Reproduce the lines of the material exactly, excluding every image.

[Data excerpts]
+ + + + +
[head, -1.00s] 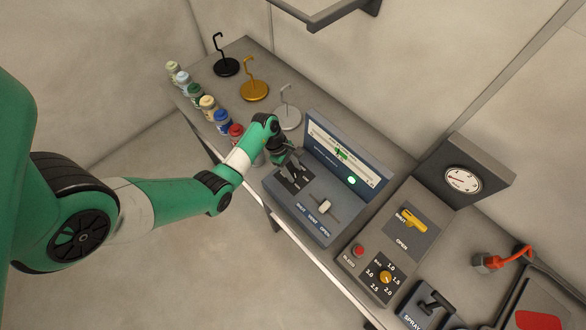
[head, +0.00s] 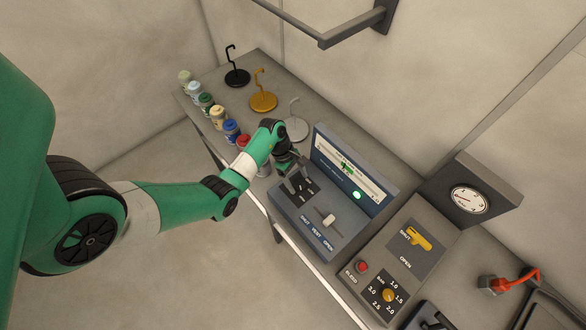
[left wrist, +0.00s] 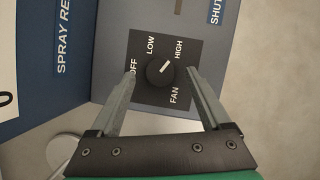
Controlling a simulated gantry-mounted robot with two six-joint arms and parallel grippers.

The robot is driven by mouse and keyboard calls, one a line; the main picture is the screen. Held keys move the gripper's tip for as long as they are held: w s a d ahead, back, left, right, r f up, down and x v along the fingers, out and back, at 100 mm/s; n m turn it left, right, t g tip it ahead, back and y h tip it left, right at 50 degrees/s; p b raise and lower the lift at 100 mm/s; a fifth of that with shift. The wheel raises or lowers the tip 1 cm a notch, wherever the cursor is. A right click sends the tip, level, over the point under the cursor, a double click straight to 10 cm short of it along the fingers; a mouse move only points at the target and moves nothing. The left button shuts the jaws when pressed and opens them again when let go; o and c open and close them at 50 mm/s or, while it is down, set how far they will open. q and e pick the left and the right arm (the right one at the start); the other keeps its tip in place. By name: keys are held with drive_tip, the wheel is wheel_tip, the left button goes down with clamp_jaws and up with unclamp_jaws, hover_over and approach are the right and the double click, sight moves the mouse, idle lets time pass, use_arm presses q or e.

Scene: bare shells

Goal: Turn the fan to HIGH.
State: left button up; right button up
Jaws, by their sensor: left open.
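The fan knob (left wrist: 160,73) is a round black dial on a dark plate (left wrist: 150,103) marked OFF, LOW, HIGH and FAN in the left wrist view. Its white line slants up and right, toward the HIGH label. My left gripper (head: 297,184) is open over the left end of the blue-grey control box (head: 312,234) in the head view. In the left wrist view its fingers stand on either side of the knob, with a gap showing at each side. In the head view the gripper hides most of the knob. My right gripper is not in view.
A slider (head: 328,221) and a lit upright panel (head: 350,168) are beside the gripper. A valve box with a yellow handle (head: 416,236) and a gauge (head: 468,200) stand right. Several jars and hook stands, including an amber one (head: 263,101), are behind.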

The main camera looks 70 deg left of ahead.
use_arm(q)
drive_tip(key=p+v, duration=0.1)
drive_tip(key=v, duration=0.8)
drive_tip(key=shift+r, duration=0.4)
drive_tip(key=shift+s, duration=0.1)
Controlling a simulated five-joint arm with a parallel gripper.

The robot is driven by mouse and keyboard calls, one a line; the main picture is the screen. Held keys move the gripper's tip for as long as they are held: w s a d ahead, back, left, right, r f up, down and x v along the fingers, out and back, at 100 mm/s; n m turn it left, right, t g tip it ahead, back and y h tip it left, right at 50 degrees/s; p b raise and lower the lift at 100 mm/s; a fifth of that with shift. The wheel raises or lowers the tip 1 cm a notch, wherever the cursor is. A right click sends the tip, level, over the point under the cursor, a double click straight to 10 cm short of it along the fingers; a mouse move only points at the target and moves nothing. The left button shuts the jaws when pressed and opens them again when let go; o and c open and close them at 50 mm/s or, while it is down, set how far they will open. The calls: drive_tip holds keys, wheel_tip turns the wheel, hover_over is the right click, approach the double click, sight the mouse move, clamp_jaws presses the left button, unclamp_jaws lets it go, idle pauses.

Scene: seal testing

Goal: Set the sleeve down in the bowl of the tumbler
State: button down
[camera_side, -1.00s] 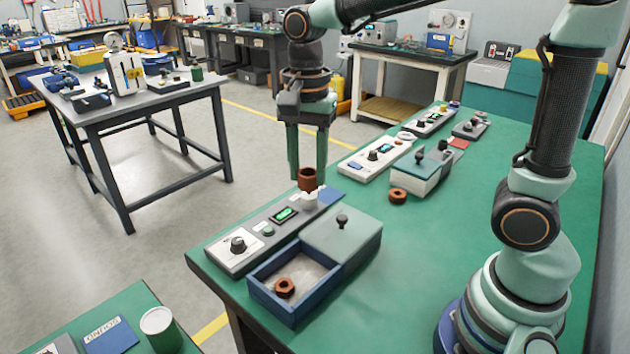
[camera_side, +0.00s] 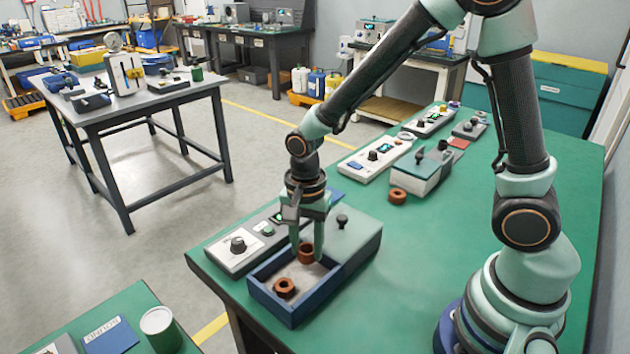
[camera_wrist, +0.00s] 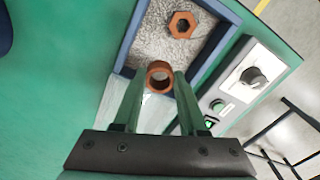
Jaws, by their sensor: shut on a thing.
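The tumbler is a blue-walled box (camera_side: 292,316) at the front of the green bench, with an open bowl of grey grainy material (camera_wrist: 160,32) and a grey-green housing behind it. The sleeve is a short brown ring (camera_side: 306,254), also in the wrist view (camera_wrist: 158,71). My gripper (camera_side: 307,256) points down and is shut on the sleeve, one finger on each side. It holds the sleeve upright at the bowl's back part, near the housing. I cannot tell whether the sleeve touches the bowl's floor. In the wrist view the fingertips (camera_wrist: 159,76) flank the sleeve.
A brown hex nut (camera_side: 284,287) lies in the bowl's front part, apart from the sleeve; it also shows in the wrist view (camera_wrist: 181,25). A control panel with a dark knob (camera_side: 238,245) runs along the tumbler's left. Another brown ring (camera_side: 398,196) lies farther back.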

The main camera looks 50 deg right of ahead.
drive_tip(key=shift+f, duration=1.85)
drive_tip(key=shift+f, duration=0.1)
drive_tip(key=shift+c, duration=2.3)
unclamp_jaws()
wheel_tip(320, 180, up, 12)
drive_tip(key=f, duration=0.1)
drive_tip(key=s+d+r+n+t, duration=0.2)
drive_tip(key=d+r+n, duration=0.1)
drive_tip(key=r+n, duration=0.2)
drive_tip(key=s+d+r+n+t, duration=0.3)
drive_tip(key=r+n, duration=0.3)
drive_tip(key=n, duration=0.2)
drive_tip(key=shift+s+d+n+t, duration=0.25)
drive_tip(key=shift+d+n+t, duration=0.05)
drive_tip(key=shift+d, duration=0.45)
+ + + + +
[Answer to this exercise]
[head, -1.00s] 
[head, +0.00s] 
[left wrist, +0.00s] 
Controlling a simulated gantry-mounted robot with two six-joint arms and parallel grippers.

The robot is driven by mouse and keyboard calls, one a line; the main picture is the screen. Held keys move the gripper's tip for as long as they are held: w s a d ahead, back, left, right, r f up, down and x v along the fingers, out and back, at 100 mm/s; n m turn it left, right, t g tip it ahead, back and y h tip it left, right at 50 degrees/s; p b raise and lower the lift at 100 mm/s; a fifth of that with shift. The wheel raises or lowers the tip 1 cm a notch, wherever the cursor is. A right click sends the tip, level, over the point under the cursor, a double click straight to 10 cm short of it along the fingers; a mouse move only points at the target and moves nothing. The left button shuts the jaws when pressed and opens them again when let go; o and c open and close them at 50 mm/s or, while it is down, set how far they will open. q and e pick the left and the right arm (the right one at the start); the other keeps its tip in place. By name: keys are held with drive_tip, the wheel is wheel_tip, the left button goes down with clamp_jaws and up with unclamp_jaws, hover_over and approach are the right and the double click, sight moves the mouse, idle lets time pass, use_arm presses q or e.

Scene: bare shells

Goal: Turn the fan to HIGH.
State: left button up; right button up
Jaws, by their sensor: left open.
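The fan knob (left wrist: 160,73) is a round black dial on a dark plate (left wrist: 150,103) marked OFF, LOW, HIGH and FAN in the left wrist view. Its white line slants up and right, toward the HIGH label. My left gripper (head: 297,184) is open over the left end of the blue-grey control box (head: 312,234) in the head view. In the left wrist view its fingers stand on either side of the knob, with a gap showing at each side. In the head view the gripper hides most of the knob. My right gripper is not in view.
A slider (head: 328,221) and a lit upright panel (head: 350,168) are beside the gripper. A valve box with a yellow handle (head: 416,236) and a gauge (head: 468,200) stand right. Several jars and hook stands, including an amber one (head: 263,101), are behind.

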The main camera looks 70 deg left of ahead.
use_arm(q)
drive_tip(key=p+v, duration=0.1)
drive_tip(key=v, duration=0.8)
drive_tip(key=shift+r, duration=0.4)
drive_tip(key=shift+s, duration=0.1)
Controlling a simulated five-joint arm with a parallel gripper.

The robot is driven by mouse and keyboard calls, one a line; the main picture is the screen. Held keys move the gripper's tip for as long as they are held: w s a d ahead, back, left, right, r f up, down and x v along the fingers, out and back, at 100 mm/s; n m turn it left, right, t g tip it ahead, back and y h tip it left, right at 50 degrees/s; p b raise and lower the lift at 100 mm/s; a fifth of that with shift. The wheel raises or lowers the tip 1 cm a notch, wherever the cursor is. A right click sends the tip, level, over the point under the cursor, a double click straight to 10 cm short of it along the fingers; a mouse move only points at the target and moves nothing. The left button shuts the jaws when pressed and opens them again when let go; o and c open and close them at 50 mm/s or, while it is down, set how far they will open. The calls: drive_tip holds keys, wheel_tip turns the wheel, hover_over is the right click, approach the double click, sight the mouse move, clamp_jaws presses the left button, unclamp_jaws lets it go, idle pauses.

Scene: seal testing

Goal: Set the sleeve down in the bowl of the tumbler
State: button down
[camera_side, -1.00s] 
[camera_side, +0.00s] 
[camera_wrist, +0.00s] 
Jaws, by their sensor: shut on a thing.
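The tumbler is a blue-walled box (camera_side: 292,316) at the front of the green bench, with an open bowl of grey grainy material (camera_wrist: 160,32) and a grey-green housing behind it. The sleeve is a short brown ring (camera_side: 306,254), also in the wrist view (camera_wrist: 158,71). My gripper (camera_side: 307,256) points down and is shut on the sleeve, one finger on each side. It holds the sleeve upright at the bowl's back part, near the housing. I cannot tell whether the sleeve touches the bowl's floor. In the wrist view the fingertips (camera_wrist: 159,76) flank the sleeve.
A brown hex nut (camera_side: 284,287) lies in the bowl's front part, apart from the sleeve; it also shows in the wrist view (camera_wrist: 181,25). A control panel with a dark knob (camera_side: 238,245) runs along the tumbler's left. Another brown ring (camera_side: 398,196) lies farther back.

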The main camera looks 50 deg right of ahead.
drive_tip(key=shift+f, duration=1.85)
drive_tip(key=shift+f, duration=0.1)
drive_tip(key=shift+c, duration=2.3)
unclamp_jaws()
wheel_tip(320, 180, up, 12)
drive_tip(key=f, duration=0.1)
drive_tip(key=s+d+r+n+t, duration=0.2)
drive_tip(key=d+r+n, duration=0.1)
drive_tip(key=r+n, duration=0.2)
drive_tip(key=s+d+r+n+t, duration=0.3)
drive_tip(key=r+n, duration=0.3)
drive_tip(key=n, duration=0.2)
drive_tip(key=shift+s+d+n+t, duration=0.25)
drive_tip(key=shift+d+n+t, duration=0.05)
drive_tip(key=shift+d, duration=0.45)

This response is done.